И все же в большей мере «Шурале» состоит из перекличек — то звонких, то гулких — с предшественниками и последователями. Ансамбль двенадцати кордебалетных танцовщиц и четырех корифеек образует птичий клин, который, вероятно, вспомнит при постановке своего «Лебединого озера» в Большом театре Григорович. Возможно, из образа Шурале (эта партия входила в репертуар Григоровича-танцовщика) возьмет исток и его подход к партии Злого гения в том же «Лебедином». Пластика этого фантастического лесного существа, то ли злобного, то ли нелепого, с тельцем, согнутым половецким луком, короткими ручонками и крепкими ножками, была для своего времени радикально смела. Первым якобсоновским Шурале был Бельский, еще один реформатор-симфонист советского балета. В танцах юношей на свадьбе сегодня видятся истоки и рыбаков из его «Берега надежды» и ленинградцев из «Ленинградской симфонии». А финал своей выстроенной на крещендо режиссурой убеждает, что героика была самым естественным способом самовыражения для советских хореографов. Этим «Шурале» напоминает шедевры 1930-х — «Лауренсию» с «Пламенем Парижа», но также позволяет увидеть, что у спартаковских сцен Григоровича существует длинное генеалогическое древо.

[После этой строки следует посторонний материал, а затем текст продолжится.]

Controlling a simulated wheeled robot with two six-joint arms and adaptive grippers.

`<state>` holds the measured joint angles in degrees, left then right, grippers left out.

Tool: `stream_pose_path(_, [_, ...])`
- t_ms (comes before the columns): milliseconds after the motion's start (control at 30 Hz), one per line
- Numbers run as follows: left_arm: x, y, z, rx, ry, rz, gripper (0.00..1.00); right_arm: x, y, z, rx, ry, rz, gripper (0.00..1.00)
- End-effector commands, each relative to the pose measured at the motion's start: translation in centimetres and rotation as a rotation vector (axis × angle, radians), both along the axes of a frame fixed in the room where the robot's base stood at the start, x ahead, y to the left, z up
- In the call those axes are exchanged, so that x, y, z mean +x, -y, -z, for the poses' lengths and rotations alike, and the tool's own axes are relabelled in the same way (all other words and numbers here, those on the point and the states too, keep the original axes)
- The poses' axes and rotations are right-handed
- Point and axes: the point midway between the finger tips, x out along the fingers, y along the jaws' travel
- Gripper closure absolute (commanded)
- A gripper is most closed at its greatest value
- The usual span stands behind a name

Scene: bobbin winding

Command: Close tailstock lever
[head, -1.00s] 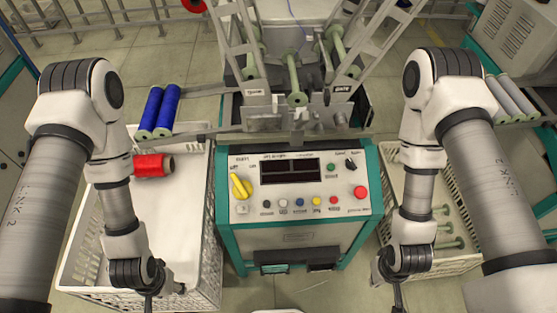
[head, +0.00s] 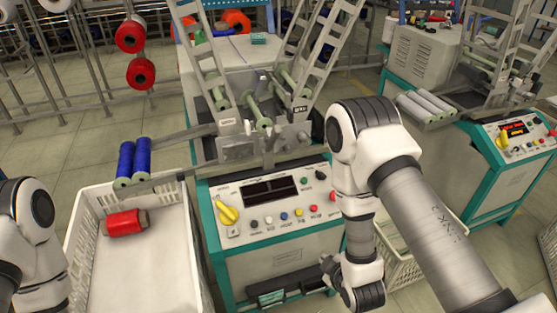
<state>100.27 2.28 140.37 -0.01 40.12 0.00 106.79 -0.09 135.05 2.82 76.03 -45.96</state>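The winding machine (head: 270,225) stands in the middle of the head view. Its winding head carries a pale green bobbin (head: 257,112) between metal brackets. The tailstock lever is too small among these metal parts for me to tell it apart or read its position. My right arm hangs to the right of the control panel, in front of the machine. A dark part at its end, seemingly my right gripper (head: 330,270), shows near the panel's lower right, apart from the winding head. Its fingers are unclear. My left arm shows at the left edge, its gripper outside the picture.
A white crate (head: 80,245) with a red spool (head: 126,223) stands at left. Two blue spools (head: 133,162) rest on the rail behind it. Another crate (head: 405,268) is partly behind my right arm. A second machine (head: 470,170) stands at right. Slanted ladder-like frames rise above the winding head.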

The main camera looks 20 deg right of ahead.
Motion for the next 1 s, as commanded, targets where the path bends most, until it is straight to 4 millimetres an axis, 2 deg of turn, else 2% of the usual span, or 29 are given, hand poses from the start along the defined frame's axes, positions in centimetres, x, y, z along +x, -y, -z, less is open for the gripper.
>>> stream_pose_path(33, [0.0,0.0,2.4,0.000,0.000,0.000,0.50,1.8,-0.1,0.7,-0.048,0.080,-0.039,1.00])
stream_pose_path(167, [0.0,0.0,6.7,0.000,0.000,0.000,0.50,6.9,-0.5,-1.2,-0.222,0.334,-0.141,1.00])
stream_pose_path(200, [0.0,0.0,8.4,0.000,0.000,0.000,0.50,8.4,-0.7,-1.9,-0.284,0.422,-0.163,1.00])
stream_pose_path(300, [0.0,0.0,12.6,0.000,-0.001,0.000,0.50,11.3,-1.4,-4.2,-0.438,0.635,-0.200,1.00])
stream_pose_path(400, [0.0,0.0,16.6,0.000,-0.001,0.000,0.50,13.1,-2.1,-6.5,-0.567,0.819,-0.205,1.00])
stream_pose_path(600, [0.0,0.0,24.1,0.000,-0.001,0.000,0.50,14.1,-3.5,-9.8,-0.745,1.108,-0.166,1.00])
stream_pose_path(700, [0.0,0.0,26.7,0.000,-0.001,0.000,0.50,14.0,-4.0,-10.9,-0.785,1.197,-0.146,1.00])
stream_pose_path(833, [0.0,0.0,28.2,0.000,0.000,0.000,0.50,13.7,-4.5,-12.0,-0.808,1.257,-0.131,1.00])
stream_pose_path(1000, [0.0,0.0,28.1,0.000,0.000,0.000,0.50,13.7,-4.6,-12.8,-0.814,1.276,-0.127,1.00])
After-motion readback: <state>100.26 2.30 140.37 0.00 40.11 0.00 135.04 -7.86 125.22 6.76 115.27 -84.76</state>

Олег Ивенко (фото: ©Елена Сунгатова, art16.ru)
ДЫШАТЬ В ПТИЧЬИХ И ЛЕСНЫХ СЦЕНАХ АРТИСТАМ ПОРОЙ ЛЕГЧЕ, ЧЕМ В СТИЛИЗОВАННЫХ НАЦИОНАЛЬНЫХ ТАНЦАХ
Казанские танцовщики существуют в «Шурале» так же, как в «Жизели» и «Лебедином озере»: линии танцев стройны и строжайше вымерены. Но дышать в птичьих и лесных сценах артистам порой легче, чем в стилизованных национальных танцах, требующих свободной подвижности рук, плеч, головы. Для исполнителей ведущих партий Якобсон не пожалел выразительности, при этом превратив весь спектакль в полет, даже у Шурале, соединяющего ползучую пластику с разнообразием заковыристых прыжков. Олег Ивенко, кажется, справляется с ними, не сбив дыхание. В причудливом костюме лесного чудища и в пулеметных очередях прыжковых «дуль» он не дает подумать о вневременном совете балетных педагогов тем ученикам, которым не достает выучки для классических партий: «Прыгай, прыгай, не останавливаясь, не давай себя рассмотреть!»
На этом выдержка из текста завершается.